Quest’ultima ipotesi potrebbe causare un “terremoto politico” nella sua tradizionale alleanza con il Partito comunista sud Africano (SACP) e con la confederazione sindacale COSATU, che anche in questa tornata elettorale hanno dato indicazione di voto e fatto campagna elettorale per l’ANC.
Come ha messo in evidenza Adebajo: “Sebbene il Sudafrica post-apartheid riceva una copertura negativa da parte dei media occidentali, negli ultimi tre decenni il Paese ha compiuto progressi socio-economici impressionanti. Sono state costruite circa 3,4 milioni di unità abitative, il 90% delle famiglie ha ora l’elettricità, l’82% è collegato alla rete idrica e 18,8 milioni di sudafricani ricevono preziosi sussidi sociali.”
Recentemente poi, dopo un decennio di gestazione, è stata approvata una legge che introduce l’assicurazione sanitaria universale che permetterà a tutti di potere ricevere cure a prezzi accessibili.
Ma è chiaro che alcuni dati pesano nella gestione del potere da parte dell’ANC: dai black out nella luce elettrica alla percezione di una maggiore criminalità.
Numerose statistiche danno il quadro di una situazione difficile con la disoccupazione ufficiale attorno al 33%, recentemente aumentata durante il primo quarto del 2023, e che tocca 8,2 milioni di sudafricani, in particolare i giovani Neri.
Le regioni con i minori tassi di occupazione sono Eastern Cape, con il 42,4% e North West con il 40,5%. Mentre le due province occidentali, su nove di cui è composto il Sud Africa, stanno relativamente meglio, in particolare “Western Cape” dove supera di poco il 21%.
Nella campagna elettorale, l’ANC ha promesso di creare 2 milioni e mezzo di voti se fosse stata eletta a governare per i prossimi 5 anni.
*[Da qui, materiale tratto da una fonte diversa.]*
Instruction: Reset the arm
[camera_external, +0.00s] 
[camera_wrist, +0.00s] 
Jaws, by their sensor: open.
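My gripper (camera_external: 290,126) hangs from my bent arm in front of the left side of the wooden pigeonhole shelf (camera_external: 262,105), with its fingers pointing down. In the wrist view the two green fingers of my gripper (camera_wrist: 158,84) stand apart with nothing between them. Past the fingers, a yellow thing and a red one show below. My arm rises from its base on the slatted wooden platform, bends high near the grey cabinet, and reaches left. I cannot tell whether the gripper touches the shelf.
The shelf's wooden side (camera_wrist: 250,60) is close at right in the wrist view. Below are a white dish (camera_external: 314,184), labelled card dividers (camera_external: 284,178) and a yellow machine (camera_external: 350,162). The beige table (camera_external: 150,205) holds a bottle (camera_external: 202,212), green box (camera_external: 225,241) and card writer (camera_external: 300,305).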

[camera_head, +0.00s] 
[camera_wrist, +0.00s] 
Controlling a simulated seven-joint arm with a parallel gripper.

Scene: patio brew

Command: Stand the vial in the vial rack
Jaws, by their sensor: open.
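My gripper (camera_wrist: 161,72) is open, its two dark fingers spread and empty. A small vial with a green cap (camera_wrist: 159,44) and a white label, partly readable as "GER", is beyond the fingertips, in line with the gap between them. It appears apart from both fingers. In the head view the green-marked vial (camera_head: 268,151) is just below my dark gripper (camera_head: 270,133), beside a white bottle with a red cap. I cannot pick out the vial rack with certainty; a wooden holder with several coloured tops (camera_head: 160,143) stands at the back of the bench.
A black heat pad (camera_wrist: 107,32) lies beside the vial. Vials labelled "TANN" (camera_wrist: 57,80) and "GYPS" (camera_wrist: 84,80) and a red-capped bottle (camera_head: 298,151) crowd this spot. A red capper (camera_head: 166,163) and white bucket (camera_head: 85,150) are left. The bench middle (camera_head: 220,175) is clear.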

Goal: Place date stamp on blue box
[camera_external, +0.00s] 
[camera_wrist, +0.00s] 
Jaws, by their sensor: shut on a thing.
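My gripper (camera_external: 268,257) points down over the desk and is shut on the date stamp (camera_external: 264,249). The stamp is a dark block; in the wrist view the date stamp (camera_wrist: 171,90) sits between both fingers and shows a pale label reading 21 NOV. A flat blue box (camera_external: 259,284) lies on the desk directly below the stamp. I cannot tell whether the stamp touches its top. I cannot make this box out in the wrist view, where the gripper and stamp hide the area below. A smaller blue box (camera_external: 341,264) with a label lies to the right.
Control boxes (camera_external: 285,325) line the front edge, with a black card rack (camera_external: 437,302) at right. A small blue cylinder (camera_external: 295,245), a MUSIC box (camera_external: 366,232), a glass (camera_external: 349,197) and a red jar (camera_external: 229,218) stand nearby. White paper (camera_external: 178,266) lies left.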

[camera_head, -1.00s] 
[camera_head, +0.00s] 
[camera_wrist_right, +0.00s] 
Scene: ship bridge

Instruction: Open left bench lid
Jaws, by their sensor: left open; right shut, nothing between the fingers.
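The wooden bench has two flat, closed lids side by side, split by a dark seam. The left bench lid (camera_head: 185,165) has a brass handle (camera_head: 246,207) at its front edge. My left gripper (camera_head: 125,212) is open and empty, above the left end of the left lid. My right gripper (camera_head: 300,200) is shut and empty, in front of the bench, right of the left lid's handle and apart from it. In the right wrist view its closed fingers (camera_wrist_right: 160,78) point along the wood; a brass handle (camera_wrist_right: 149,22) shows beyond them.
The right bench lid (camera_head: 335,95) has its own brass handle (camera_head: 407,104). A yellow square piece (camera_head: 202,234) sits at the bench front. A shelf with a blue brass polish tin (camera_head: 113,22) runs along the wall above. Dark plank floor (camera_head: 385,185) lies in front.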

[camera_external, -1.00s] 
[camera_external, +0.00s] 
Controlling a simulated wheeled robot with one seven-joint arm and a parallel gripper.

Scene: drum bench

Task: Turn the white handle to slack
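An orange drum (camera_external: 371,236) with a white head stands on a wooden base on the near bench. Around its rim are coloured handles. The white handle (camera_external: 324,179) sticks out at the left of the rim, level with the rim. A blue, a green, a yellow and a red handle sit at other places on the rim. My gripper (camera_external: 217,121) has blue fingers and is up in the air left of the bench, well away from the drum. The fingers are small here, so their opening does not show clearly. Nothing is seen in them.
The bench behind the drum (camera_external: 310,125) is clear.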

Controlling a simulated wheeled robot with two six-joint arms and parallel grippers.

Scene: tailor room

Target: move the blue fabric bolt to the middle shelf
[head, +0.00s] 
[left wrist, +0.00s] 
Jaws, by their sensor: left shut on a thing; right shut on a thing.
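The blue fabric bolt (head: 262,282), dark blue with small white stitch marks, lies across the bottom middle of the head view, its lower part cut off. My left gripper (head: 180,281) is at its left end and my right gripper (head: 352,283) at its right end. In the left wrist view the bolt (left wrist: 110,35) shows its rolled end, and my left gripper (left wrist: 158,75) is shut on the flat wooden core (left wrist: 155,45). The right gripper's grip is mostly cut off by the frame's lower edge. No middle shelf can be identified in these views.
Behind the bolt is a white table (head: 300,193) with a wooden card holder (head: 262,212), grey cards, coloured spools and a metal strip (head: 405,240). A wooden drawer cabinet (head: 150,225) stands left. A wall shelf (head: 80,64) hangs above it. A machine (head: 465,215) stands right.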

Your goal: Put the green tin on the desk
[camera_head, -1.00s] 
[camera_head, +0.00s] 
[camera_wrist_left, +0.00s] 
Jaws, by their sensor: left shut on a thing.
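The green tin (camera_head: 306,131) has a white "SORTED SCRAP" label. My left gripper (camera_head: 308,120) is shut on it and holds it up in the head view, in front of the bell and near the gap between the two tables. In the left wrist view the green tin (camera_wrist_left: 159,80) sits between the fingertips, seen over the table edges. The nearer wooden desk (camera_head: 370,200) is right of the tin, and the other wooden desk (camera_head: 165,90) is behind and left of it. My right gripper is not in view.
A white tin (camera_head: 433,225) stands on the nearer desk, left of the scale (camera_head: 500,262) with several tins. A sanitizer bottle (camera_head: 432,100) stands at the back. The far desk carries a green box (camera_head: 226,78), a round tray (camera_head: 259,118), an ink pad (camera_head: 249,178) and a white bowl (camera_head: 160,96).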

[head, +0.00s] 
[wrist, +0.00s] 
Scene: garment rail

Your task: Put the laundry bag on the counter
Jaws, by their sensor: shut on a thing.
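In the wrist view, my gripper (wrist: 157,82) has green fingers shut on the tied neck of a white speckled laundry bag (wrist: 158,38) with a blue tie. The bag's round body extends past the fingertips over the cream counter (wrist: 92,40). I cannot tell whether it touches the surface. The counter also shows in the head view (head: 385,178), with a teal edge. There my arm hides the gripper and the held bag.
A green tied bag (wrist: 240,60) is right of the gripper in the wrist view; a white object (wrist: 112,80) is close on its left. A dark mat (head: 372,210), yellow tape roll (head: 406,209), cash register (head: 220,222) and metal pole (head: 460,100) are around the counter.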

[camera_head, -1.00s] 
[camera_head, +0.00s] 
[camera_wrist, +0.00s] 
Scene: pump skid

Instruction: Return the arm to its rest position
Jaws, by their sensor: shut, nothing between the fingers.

É chiaro che l’ANC sarà ad un bivio: o completare gli obiettivi della “Freedom Chart” e consolidare la sua posizione internazionale all’interno dei BRICS e di sostenitrice della causa dei popoli oppressi, o congelarla favorendo gli interessi privati e tornando sul solco che le oligarchie occidentali avevano predisposto per lei.